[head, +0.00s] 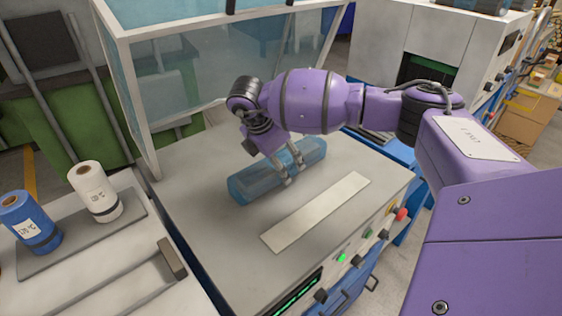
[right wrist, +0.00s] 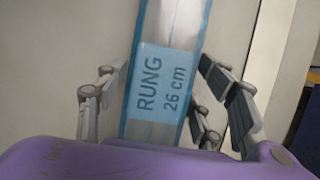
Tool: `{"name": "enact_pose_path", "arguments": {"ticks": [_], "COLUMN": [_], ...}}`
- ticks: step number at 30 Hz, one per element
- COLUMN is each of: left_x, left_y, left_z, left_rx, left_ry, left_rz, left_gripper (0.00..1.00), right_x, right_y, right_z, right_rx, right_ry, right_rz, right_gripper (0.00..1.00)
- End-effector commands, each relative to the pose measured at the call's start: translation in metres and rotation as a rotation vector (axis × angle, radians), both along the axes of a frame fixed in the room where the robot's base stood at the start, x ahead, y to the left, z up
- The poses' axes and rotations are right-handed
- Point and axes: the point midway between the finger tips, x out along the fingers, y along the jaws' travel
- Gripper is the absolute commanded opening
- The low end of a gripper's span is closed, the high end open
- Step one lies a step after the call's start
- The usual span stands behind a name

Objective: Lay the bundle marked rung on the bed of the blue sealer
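The bundle marked rung (head: 277,171) is wrapped in clear blue film and lies on the grey bed (head: 205,240) of the blue sealer. In the right wrist view its light blue label (right wrist: 160,85) reads "RUNG 26 cm". My right gripper (head: 290,168) is down over the bundle, with fingers on either side of it. In the right wrist view the fingers (right wrist: 165,65) stand beside the bundle, with a narrow gap on the left, so it looks open. My left gripper is not in view.
A pale strip (head: 315,212) lies on the bed in front of the bundle. The sealer's clear framed hood (head: 140,95) stands raised behind. A white roll (head: 95,192) and a blue roll (head: 30,222) stand at left. A red button (head: 401,214) is on the front edge.

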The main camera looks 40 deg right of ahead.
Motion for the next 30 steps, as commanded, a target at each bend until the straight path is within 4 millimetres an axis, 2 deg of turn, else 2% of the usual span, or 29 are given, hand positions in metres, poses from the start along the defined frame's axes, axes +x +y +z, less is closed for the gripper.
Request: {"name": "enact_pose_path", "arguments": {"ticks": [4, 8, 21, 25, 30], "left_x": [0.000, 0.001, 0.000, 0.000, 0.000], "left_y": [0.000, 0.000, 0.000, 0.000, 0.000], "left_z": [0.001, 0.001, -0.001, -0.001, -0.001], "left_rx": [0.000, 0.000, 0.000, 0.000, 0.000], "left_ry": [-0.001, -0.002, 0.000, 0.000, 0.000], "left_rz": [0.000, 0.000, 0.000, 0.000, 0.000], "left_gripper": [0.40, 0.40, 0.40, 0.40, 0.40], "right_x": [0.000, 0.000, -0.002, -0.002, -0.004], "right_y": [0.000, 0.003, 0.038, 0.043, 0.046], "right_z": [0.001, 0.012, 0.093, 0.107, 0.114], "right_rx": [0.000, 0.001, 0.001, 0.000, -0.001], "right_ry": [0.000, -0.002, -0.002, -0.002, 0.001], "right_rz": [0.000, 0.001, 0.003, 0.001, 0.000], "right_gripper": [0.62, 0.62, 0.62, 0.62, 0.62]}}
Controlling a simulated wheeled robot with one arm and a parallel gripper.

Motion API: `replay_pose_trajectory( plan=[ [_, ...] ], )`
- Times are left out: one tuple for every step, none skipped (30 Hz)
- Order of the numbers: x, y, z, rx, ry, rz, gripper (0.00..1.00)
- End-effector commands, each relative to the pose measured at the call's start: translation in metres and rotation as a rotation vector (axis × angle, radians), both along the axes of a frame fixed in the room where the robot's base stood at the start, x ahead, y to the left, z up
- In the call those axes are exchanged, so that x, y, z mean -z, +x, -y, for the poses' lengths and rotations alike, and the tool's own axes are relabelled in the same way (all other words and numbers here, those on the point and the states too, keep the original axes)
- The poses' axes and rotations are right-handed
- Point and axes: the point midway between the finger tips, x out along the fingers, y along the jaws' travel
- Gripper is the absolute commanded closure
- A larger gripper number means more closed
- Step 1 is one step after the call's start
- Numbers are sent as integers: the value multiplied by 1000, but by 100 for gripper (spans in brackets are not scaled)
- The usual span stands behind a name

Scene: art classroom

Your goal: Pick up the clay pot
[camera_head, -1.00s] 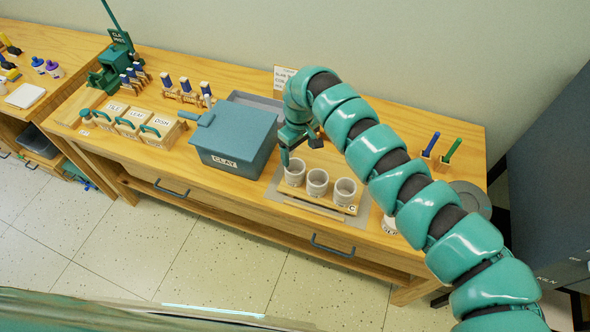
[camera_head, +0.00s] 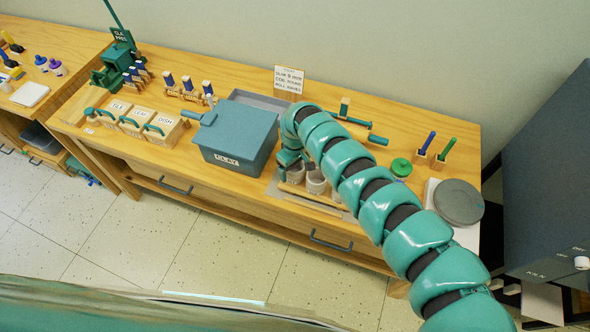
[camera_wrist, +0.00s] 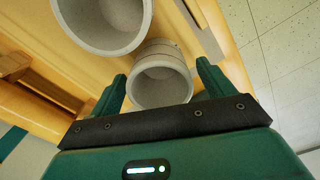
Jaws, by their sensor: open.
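In the head view one pot (camera_head: 316,183) shows beside my arm and another (camera_head: 296,175) is partly covered by my gripper (camera_head: 286,160); my arm covers the place of the third. In the wrist view my gripper (camera_wrist: 162,72) is open, with one finger on each side of a round pot (camera_wrist: 158,50). I cannot tell whether the fingers touch it. A second pot (camera_wrist: 118,42) is close by at the upper left, outside the fingers.
The CLAY bin (camera_head: 238,137) stands just left of the pots. A sign card (camera_head: 289,78), a roller (camera_head: 355,121), a green round item (camera_head: 401,167) and a grey disc (camera_head: 458,201) are behind or right of my arm.

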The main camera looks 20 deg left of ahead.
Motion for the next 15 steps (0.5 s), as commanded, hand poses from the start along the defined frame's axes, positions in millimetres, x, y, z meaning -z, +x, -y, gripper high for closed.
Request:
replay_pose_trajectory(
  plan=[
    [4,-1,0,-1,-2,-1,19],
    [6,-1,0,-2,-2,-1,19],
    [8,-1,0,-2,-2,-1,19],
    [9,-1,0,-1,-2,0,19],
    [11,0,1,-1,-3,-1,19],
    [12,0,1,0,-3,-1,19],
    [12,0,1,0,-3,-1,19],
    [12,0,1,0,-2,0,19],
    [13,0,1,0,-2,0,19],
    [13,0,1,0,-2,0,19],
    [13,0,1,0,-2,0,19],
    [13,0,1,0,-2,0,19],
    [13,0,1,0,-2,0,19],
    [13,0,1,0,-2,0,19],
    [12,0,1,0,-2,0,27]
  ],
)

---+---

Problem description: Output verbatim the lines beginning at the line with "Scene: art classroom" and ending at the last line of the material above, inclusive. Do not carry over any pictures.

Result below:
Scene: art classroom

Your goal: Pick up the clay pot
[camera_head, -1.00s] 
[camera_head, +0.00s] 
[camera_wrist, +0.00s] 
Jaws, by their sensor: open.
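In the head view one pot (camera_head: 316,183) shows beside my arm and another (camera_head: 296,175) is partly covered by my gripper (camera_head: 286,160); my arm covers the place of the third. In the wrist view my gripper (camera_wrist: 162,72) is open, with one finger on each side of a round pot (camera_wrist: 158,50). I cannot tell whether the fingers touch it. A second pot (camera_wrist: 118,42) is close by at the upper left, outside the fingers.
The CLAY bin (camera_head: 238,137) stands just left of the pots. A sign card (camera_head: 289,78), a roller (camera_head: 355,121), a green round item (camera_head: 401,167) and a grey disc (camera_head: 458,201) are behind or right of my arm.

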The main camera looks 20 deg left of ahead.
Motion for the next 15 steps (0.5 s), as commanded, hand poses from the start along the defined frame's axes, positions in millimetres, x, y, z meaning -z, +x, -y, gripper high for closed.
Request:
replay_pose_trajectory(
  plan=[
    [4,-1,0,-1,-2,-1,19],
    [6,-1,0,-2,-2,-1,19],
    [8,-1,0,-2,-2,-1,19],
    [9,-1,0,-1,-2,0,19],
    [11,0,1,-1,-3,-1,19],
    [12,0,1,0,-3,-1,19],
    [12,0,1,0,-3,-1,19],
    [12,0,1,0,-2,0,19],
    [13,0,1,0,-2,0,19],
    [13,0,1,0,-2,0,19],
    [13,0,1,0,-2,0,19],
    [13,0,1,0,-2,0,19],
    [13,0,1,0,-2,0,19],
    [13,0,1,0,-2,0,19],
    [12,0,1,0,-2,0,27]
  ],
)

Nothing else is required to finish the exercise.